Lets get my credentials out of the way, I am mostly a player, and I am very irregular at that, I have dmed a few times, enough to know the ropes and enjoy it when I do, but not enough to call myself a professional.

That said, my experience has taught me one important fact: my experience and your experience are not absolutes, no matter how much we've played or now many games we've ran.

I'll be frank, I usually play a character who is a straight-forward kind of person, his interests are first and foremost, his/her own, if adventure avails itsself, great, if not, then drinking and hitting on barmaids is a great and honorable past-time. I play this way because this is who I am, and who I am is the role I am most capable of. If someone wants to play a treasure-hungry character but fails to be treasure-hungry, that is their failure, but at the same time, it is also a failure on the part of the DM to dangle that lure of treasure in front of them.

Sand-boxes are great for adventuring, but they're horrible for stories. It is ENTIRELY the DM's job to design and frame a story, even if it's just creating a lot of adventures that could be discovered through an initial sandbox. It is the job of the players to desire to find adventure, but not to create it.

It's a two-way street, always has been, always will be, DM creates the basic framework for stories, adventures, and so on, pushes the players out of their comfort zone, and then the players fill in the details, all with a helping hand from the DM now and then.

The short story is: what people want is a well-fleshed out railroad, Nobody wants a one-way street, but neither do they want a 10-lane freeway. It is the responsibility of EVERYONE to make the game fun, DM and players.
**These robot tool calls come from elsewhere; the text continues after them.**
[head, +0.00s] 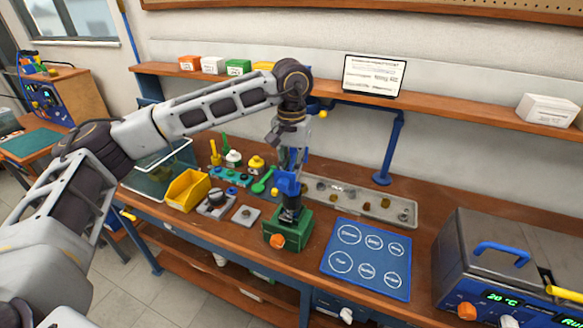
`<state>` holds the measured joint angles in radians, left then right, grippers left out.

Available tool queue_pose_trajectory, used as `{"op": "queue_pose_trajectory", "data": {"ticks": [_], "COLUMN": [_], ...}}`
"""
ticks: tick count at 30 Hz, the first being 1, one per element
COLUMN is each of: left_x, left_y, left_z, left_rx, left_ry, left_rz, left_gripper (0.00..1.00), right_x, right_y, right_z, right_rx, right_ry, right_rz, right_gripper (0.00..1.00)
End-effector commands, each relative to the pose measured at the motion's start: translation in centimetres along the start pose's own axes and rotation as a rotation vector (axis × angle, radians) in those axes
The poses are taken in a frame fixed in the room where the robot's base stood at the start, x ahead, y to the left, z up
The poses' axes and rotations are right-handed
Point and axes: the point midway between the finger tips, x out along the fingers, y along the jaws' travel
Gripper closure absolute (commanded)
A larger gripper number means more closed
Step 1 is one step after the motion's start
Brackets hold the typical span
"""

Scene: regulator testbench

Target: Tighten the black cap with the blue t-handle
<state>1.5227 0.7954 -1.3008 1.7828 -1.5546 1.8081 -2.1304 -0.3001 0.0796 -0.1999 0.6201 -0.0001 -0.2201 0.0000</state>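The blue t-handle (287,184) stands upright above the black cap (291,213), which sits on top of a green block (288,234) with an orange knob on its front. My left gripper (290,172) points straight down and its fingers close around the top of the blue t-handle. The t-handle's lower end meets the black cap, though the exact fit is too small to tell. My right gripper is not in view.
A blue mat (367,259) with marked circles lies right of the green block. A metal tray (350,199) with small parts lies behind. A yellow bin (187,190) and small fixtures stand left. A grey device (490,250) fills the right; a shelf (450,104) runs along the wall.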

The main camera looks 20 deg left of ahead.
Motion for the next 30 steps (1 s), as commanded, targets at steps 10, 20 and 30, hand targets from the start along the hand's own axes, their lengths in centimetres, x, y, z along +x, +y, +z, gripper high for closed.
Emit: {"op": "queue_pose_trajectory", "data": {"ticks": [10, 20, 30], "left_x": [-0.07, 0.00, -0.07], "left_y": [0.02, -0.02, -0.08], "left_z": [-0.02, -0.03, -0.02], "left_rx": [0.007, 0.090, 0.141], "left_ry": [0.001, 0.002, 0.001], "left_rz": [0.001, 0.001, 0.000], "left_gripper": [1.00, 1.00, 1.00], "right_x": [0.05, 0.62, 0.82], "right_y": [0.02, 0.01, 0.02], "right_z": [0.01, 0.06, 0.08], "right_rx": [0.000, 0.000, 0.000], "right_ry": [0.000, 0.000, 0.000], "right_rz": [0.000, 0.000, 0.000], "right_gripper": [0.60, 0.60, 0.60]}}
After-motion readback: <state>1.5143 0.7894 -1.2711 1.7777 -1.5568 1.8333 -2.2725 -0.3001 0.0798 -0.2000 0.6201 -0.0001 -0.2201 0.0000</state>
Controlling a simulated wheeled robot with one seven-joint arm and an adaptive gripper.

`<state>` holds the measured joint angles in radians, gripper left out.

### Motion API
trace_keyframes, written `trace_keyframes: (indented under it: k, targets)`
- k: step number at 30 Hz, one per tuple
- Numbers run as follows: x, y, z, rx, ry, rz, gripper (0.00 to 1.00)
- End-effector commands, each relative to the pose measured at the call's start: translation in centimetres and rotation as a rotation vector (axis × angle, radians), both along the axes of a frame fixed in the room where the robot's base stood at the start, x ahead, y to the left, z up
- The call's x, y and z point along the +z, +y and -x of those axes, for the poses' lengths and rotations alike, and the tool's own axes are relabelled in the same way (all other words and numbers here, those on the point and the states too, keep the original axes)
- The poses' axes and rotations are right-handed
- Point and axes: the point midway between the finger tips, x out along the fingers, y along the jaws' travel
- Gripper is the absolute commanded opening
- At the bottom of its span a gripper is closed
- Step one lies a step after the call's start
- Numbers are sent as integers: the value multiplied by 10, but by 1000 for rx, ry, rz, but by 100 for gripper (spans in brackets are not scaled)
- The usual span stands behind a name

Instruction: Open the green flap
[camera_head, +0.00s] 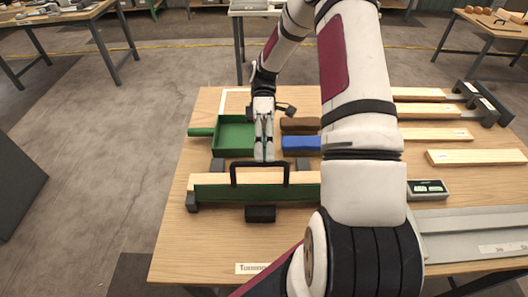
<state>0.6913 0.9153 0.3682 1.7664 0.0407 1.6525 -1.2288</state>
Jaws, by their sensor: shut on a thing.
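The green flap (223,193) shows as a narrow dark green strip near the front of the wooden table, along a pale wooden bar. A black U-shaped handle (234,174) stands up at its middle. My gripper (264,158) points down from behind and is shut on the top bar of this handle. The fingertips cover part of the bar, so the exact contact is hidden. A black block (260,214) sits at the front middle of the flap. My arm covers the flap's right end.
A green open tray (219,151) lies behind the flap on the left. Brown (300,124) and blue (302,142) blocks lie right of my gripper. Wooden planks (475,157), a small box with a display (428,189) and a grey metal channel (460,222) fill the right side. The table's front left is clear.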

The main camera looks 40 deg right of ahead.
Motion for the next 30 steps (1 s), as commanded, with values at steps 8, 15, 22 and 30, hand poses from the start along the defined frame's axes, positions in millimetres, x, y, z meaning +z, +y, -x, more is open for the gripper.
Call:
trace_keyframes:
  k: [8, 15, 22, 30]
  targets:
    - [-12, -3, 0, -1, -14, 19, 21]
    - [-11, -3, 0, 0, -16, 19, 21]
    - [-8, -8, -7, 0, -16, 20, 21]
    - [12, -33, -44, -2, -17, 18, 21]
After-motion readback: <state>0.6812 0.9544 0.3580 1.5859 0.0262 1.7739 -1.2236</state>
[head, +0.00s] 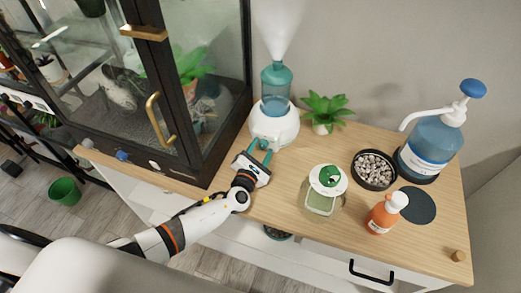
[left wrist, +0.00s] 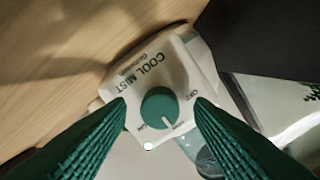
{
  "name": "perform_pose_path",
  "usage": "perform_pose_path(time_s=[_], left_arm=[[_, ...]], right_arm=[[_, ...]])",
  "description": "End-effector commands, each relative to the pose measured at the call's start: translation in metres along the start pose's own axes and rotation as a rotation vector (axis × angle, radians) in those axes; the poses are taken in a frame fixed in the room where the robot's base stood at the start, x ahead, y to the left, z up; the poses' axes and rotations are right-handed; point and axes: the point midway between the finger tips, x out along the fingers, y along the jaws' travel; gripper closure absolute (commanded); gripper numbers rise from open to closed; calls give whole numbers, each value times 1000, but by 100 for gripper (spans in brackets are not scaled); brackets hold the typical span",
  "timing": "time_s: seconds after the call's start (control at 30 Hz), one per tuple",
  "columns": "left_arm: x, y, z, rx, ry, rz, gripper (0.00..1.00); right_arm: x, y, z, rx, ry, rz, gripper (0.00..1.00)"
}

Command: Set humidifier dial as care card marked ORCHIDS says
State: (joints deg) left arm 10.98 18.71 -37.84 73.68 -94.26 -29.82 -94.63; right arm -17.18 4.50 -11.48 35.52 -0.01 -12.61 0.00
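The humidifier (head: 275,124) has a white base and a teal tank, and white mist rises from it. It stands at the back of the wooden top beside the glass cabinet. In the left wrist view its front panel reads COOL MIST, upside down, with a round green dial (left wrist: 157,104). The dial's white pointer aims down and slightly right, near a small label that looks like LOW. My left gripper (head: 260,147) is open at the humidifier's front, its green fingers on either side of the dial with gaps. No care card marked ORCHIDS is readable. My right gripper is out of view.
The glass cabinet (head: 205,85) stands close on the left. Right of the humidifier are a small plant (head: 325,107), a green-lidded jar (head: 321,203), a pebble bowl (head: 374,169), an orange pump bottle (head: 383,215) and a blue pump bottle (head: 433,142). Bare wood lies between humidifier and jar.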

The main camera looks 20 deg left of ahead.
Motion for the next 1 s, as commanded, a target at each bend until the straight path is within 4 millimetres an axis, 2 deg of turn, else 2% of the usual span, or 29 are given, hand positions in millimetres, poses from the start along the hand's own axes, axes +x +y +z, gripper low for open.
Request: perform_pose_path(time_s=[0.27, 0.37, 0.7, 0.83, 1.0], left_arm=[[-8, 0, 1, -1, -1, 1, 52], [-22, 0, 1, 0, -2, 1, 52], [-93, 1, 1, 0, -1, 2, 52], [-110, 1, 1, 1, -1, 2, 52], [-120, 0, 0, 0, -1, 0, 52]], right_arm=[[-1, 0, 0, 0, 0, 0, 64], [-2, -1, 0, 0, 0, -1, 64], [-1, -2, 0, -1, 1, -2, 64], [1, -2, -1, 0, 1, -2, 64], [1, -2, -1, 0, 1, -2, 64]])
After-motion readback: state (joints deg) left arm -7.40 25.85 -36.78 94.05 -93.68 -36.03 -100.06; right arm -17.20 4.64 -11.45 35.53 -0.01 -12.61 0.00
If a DM puts the responsibility on the players, the natural question is of the DM's necessity, if the players put it all on the DM, then the question is of the player's necessity.

Two-way street, end of story.
 

Good thread.

Players tend to go off on tangents or, and this is what I find really bizarre, purposefully ignore the leads. And it's not like they're doing anything interesting instead.
I used to do that about ten years ago. It was wrong, I know that now.

I don't think there's any need for a massive sandbox with dozens and dozens of adventure opportunities. A half-dozen or so, tops, should be fine for each session.

It's right, I think, that players follow the GM's lead, waiting for him to initiate with an adventure hook. The GM will, probably, have a limited amount of prepared adventure material. The players, having turned up to a session, presumably want to interact with that material. So it makes sense to wait for the GM to signpost it. Otherwise you run the risk of missing the adventure. (Otoh, the most enjoyable moments always seem to be improvised, like the 'Whale' name mentioned above.)

Players want to be fed at least one adventure hook. But they don't want to feel forced to follow the GM's plot, ie railroaded. My feeling is that the adventure has a whole does have to be 'forced' on the players, but what they do with that adventure is up to them, to a large extent. Sometimes it just won't work. For example siding with the bandits against the villagers in a Magnificent Seven setup would make the game too easy. Tho the GM could maybe improv some other, opposing heroes.

Some adventure hooks are themselves too forced, too railroady. The start of G1 Steading of the Hill Giant Chief, for example, where the PCs will get beheaded if they don't defeat the giants. Yes, if there's only one hook then the players do have to follow it. But you don't have to shove the lack of freedom in the players' faces. At least have the pretence of a sandbox.
 

I've know one DM who pretty much always ran pure sandbox games, and I found them incredibly boring - because he didn't put much thought into anything up front, we would come up with an idea, go somewhere, have some on the fly combats without any real impact, and move on. Even at high levels, it was just a case of wandering around and beating people up. Hugely unsatisfying. So as a player - give me a railroad every day - especially if it is a railroad to awesometown (to paraphrase Morrus's sig)
I've played in a zero prep sandbox that worked. It was Rifts. We had nothing to do so resorted to petty banditry and our schemes always went abominably awry. Good fun.

But yeah, generally speaking, a sandbox needs adventures and those adventures need hooks so the players can find the fun.

If the PCs are only presented with one hook then a sandbox, with non-self starting players, will be identical to a non-sandbox. Say the PCs are sitting in a tavern, waiting for something to do, and they hear a rumour about a great treasure in nearby ruins. Obvious adventure. But those PCs might be in a sandbox with lots of other, unhooked adventures nearby, or the ruins might be all the GM has prepped. The point is, if the players always follow the hook then for all intents and purposes they are the same.
 

... the most die-hard roleplayer who will scream black and blue that they are the bestest roleplayer evar, ...
[...]

we start the game and sit in a tavern for three hours roleplaying hitting on the barmaids, drinking themselves silly, and provoking fights.

The second point does not contradict the first.

If the players are having fun with their characters as they sit chatting in character - perhaps developing the inter-character relations - and having fun being in the world then that's roleplaying. It's also fun that you're facilitating by running the NPCs in the tavern and the the bar room brawl. So - take some credit where it's due.

If your concept of roleplaying is that they have to go and kill stuff/get clues then perhaps that should be part of the initial campaign briefing. But - what you're describing above is roleplaying.